Artyom Kozhevnikov


2024

pdf
Aligning Speech Segments Beyond Pure Semantics
Kevin Heffernan | Artyom Kozhevnikov | Loic Barrault | Alexandre Mourachko | Holger Schwenk
Findings of the Association for Computational Linguistics: ACL 2024

Multilingual parallel data for speech-to-speech translation is scarce and expensive to create from scratch. This is all the more true for expressive speech translation, which aims at preserving not only the semantics, but also the overall prosody (e.g. style, emotion, rate-of-speech). Existing corpora contain speech utterances with the same meaning, yet the overall prosody is typically different, as human annotators are not tasked with reproducing these aspects, or crowed-sourced efforts do not specifically target this kind of alignment in priority. In this paper, we propose a novel alignment algorithm, which automatically forms pairs of speech segments aligned not only in meaning, but also in expressivity.

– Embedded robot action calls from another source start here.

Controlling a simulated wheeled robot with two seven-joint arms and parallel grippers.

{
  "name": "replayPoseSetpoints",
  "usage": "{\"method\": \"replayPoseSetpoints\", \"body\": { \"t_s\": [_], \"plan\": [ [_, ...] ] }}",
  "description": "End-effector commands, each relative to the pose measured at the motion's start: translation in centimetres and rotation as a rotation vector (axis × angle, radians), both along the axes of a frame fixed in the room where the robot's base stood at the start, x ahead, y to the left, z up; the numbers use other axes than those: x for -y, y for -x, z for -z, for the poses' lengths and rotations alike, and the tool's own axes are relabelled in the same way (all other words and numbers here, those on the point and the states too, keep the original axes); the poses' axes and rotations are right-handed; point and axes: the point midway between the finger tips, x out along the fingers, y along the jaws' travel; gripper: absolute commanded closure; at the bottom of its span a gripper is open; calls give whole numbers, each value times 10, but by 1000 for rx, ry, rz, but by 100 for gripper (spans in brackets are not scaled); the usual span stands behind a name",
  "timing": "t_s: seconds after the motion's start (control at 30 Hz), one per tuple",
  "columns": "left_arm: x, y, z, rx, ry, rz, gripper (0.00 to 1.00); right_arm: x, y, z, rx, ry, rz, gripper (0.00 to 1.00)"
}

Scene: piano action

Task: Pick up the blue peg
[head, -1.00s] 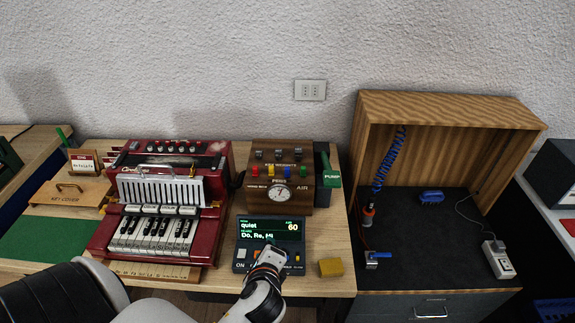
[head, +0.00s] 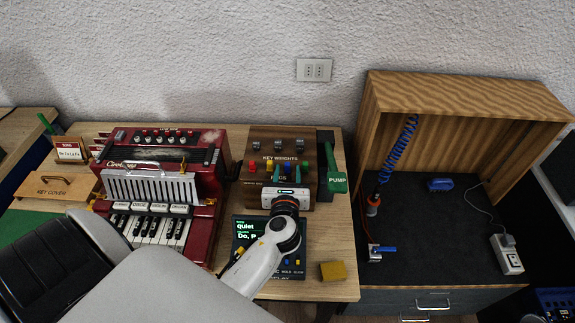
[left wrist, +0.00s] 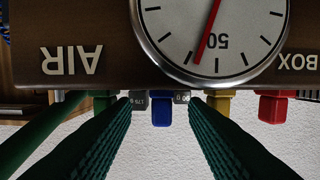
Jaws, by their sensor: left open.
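The blue peg (head: 288,167) stands out from the wooden box (head: 325,160) in a row between a yellow and a green peg. In the left wrist view, which is upside down, the blue peg (left wrist: 161,110) shows in the gap between the two dark green ribbed fingers of my left gripper (left wrist: 161,97). The fingers are apart and hold nothing; whether they touch the peg I cannot tell. In the head view my left gripper (head: 287,181) is at the front of the box, below the pegs, and hides the gauge. My right gripper is not in view.
The yellow (left wrist: 222,102), red (left wrist: 275,106) and green (left wrist: 104,102) pegs are close by. The gauge (left wrist: 215,40) is near the fingers. A red accordion (head: 160,190) stands at left, a display (head: 245,228) in front, a yellow block (head: 333,271) at right.

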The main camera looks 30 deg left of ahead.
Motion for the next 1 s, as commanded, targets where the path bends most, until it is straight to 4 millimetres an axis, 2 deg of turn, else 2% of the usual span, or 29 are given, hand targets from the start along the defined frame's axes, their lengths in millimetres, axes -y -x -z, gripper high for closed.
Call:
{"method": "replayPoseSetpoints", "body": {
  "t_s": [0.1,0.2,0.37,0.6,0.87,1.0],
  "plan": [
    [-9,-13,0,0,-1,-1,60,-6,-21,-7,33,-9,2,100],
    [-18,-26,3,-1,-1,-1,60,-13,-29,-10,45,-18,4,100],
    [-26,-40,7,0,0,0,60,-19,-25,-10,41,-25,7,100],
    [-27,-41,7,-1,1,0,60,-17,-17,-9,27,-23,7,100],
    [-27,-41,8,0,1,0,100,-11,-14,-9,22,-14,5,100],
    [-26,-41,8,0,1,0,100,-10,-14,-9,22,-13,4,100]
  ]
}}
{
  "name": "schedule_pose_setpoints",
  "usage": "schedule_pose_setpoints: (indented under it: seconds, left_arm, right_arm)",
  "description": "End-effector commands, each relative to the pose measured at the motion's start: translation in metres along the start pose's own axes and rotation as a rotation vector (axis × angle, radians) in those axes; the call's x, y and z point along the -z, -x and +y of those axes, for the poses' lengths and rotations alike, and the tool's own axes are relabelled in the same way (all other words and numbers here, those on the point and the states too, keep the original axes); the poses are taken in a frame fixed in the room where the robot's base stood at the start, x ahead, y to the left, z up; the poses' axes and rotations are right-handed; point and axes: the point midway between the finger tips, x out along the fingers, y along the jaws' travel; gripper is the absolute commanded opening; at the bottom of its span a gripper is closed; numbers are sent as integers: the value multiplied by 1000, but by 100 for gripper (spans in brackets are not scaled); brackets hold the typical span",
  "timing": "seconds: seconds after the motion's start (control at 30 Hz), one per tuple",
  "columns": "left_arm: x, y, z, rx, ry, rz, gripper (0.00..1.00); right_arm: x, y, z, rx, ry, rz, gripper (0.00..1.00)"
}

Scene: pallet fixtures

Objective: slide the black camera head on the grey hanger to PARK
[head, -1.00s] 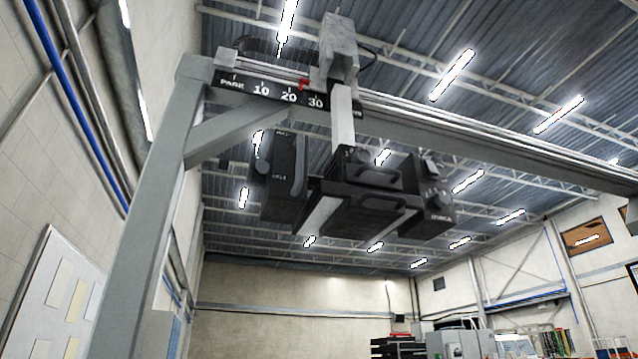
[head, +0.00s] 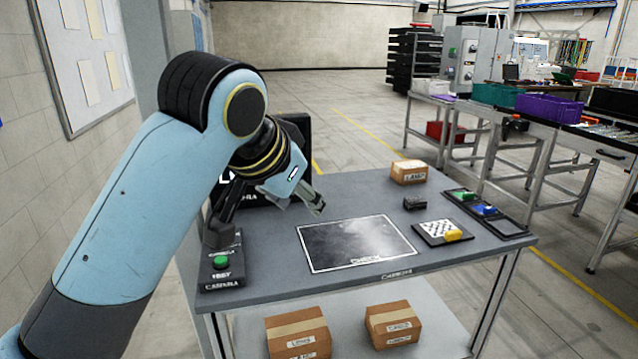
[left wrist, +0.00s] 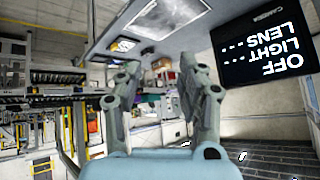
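The black camera head and the grey hanger are out of the current head view, and I cannot make them out in the left wrist view. My left gripper (head: 312,200) is above the left back part of the grey table (head: 350,187), empty. In the left wrist view its two fingers (left wrist: 160,75) stand apart with nothing between them. That view looks upside down. My right gripper is not in view.
A black screen (left wrist: 268,45) reads LENS, LIGHT, OFF. Cartons (head: 298,333) lie on the lower shelf. Floor behind is open.

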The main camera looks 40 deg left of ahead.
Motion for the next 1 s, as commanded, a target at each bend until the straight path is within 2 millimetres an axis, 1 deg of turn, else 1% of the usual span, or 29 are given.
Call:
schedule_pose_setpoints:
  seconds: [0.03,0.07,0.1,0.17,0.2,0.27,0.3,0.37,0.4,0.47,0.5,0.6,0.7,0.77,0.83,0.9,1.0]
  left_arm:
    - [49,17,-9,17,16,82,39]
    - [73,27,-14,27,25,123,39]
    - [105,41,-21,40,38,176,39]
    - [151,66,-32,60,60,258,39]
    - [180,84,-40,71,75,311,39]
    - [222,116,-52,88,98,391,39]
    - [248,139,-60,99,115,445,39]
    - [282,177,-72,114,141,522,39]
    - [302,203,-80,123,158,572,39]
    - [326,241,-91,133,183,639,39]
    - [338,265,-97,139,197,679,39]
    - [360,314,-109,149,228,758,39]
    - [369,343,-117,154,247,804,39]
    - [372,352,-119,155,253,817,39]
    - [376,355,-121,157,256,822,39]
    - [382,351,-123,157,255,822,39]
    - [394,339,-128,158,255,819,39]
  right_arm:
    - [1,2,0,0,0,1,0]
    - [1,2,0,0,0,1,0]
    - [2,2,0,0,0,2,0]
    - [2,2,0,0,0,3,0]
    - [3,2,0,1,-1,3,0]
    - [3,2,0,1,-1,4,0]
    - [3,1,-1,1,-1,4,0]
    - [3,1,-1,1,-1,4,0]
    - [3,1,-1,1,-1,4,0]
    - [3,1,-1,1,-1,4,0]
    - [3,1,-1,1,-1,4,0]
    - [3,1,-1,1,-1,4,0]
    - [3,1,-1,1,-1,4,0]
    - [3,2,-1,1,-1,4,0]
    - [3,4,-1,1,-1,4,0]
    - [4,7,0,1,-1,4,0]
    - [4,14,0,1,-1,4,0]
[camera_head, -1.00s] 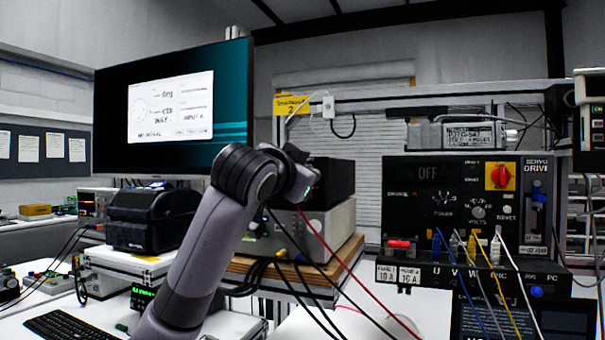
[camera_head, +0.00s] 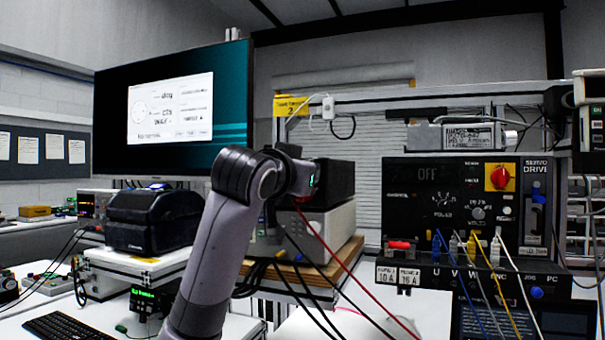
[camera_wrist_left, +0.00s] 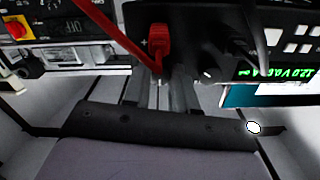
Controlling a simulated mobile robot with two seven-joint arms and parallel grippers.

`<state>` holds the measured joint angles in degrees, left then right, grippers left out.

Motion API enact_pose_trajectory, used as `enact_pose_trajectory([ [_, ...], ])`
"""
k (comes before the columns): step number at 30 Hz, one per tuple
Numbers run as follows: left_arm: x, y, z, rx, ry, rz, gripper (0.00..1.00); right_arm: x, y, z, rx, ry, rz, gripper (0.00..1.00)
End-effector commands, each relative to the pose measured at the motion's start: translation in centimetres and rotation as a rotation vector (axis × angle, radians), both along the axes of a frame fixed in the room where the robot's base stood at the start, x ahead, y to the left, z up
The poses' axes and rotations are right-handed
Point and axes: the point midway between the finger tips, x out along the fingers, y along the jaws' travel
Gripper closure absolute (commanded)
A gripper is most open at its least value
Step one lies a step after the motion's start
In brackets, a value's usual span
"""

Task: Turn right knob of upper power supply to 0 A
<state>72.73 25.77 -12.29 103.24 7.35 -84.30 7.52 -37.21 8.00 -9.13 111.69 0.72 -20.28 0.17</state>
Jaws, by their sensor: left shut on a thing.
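The upper power supply (camera_head: 335,180) is a black box on a lighter grey unit. In the left wrist view, which is inverted, the supply's front (camera_wrist_left: 225,35) shows a green lit display (camera_wrist_left: 278,72) and a knob with a white mark (camera_wrist_left: 208,74). My left gripper (camera_wrist_left: 160,80) has its fingers up against this front beside that knob, closed around the place of the right knob. The right knob itself is mostly hidden between the fingers. A red plug (camera_wrist_left: 158,42) sits just past the fingertips. In the head view my own wrist hides the fingers. My right gripper is not in view.
Red and black cables (camera_head: 325,240) hang close to my left wrist. The grey unit (camera_head: 325,232) stands under the supply on a wooden board. The servo drive panel (camera_head: 470,210) is on the right, a black case (camera_head: 152,220) on the left, and a monitor (camera_head: 170,105) behind.

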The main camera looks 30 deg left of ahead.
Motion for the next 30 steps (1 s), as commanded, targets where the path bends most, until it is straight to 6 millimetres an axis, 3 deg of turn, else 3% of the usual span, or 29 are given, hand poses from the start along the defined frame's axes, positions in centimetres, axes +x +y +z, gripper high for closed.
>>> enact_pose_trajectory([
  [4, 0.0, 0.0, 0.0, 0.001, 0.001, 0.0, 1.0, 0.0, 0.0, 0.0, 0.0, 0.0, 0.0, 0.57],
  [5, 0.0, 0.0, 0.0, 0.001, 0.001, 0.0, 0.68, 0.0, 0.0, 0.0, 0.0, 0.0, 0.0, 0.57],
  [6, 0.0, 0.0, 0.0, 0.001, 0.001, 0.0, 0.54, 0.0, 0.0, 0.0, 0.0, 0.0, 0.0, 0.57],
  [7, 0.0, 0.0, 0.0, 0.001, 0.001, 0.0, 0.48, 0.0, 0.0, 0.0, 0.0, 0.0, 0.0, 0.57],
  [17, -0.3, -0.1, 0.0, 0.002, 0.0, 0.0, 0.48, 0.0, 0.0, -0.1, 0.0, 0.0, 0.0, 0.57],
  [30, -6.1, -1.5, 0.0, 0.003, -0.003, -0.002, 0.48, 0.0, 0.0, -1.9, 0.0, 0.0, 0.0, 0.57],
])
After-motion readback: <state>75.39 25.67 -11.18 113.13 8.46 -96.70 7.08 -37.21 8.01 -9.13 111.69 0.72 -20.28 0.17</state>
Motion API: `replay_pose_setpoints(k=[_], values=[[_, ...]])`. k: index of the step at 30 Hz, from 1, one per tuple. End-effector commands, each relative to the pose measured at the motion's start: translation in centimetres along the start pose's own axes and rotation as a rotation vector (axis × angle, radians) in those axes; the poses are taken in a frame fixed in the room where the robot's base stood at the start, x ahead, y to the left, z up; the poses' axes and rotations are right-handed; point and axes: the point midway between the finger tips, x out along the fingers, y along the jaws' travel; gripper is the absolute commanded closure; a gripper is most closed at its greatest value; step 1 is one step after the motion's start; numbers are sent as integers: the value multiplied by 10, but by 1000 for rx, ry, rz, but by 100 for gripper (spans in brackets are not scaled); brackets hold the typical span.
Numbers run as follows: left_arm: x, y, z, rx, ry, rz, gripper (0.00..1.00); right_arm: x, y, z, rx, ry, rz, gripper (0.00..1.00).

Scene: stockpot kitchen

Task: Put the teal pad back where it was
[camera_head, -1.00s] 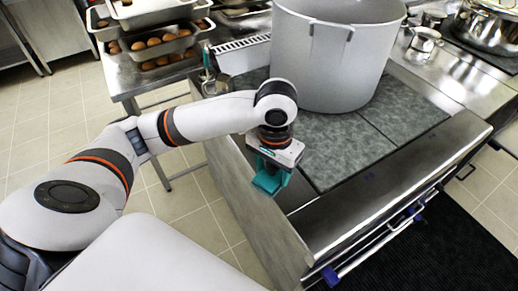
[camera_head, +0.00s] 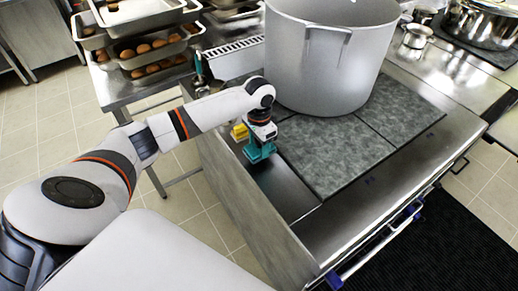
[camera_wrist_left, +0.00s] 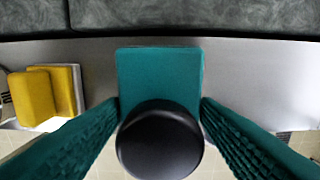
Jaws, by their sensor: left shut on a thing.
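The teal pad (camera_wrist_left: 160,72) has a round black knob (camera_wrist_left: 160,139). In the left wrist view the knob sits between the two teal ribbed fingers of my left gripper (camera_wrist_left: 160,122), which is shut on the pad. In the head view my left gripper (camera_head: 259,153) is over the metal strip at the left of the cooktop, and the pad cannot be told apart from the teal fingers. I cannot tell whether the pad touches the metal. My right gripper is not in view.
A yellow pad on a pale block (camera_wrist_left: 40,95) lies left of the teal pad; its yellow shows in the head view (camera_head: 239,132). A large grey stockpot (camera_head: 333,60) stands on the dark cooktop plates (camera_head: 335,155). The metal strip (camera_head: 285,190) in front is clear.

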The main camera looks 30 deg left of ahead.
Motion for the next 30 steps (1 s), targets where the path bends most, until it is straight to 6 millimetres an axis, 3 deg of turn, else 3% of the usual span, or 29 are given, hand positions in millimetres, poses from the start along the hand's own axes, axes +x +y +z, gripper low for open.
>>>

In order to validate our approach, we train an expressive multilingual speech-to-speech translation system on the automatically aligned data. Our experiments show that in comparison to semantic-only approaches, expressively aligned data yields large improvements in source expressivity preservation (e.g. 43% uplift in speech rate preservation on average), while still maintaining content translation quality. In some scenarios, results also indicate that this alignment algorithm can outperform standard, semantic-focused approaches even on content translation quality.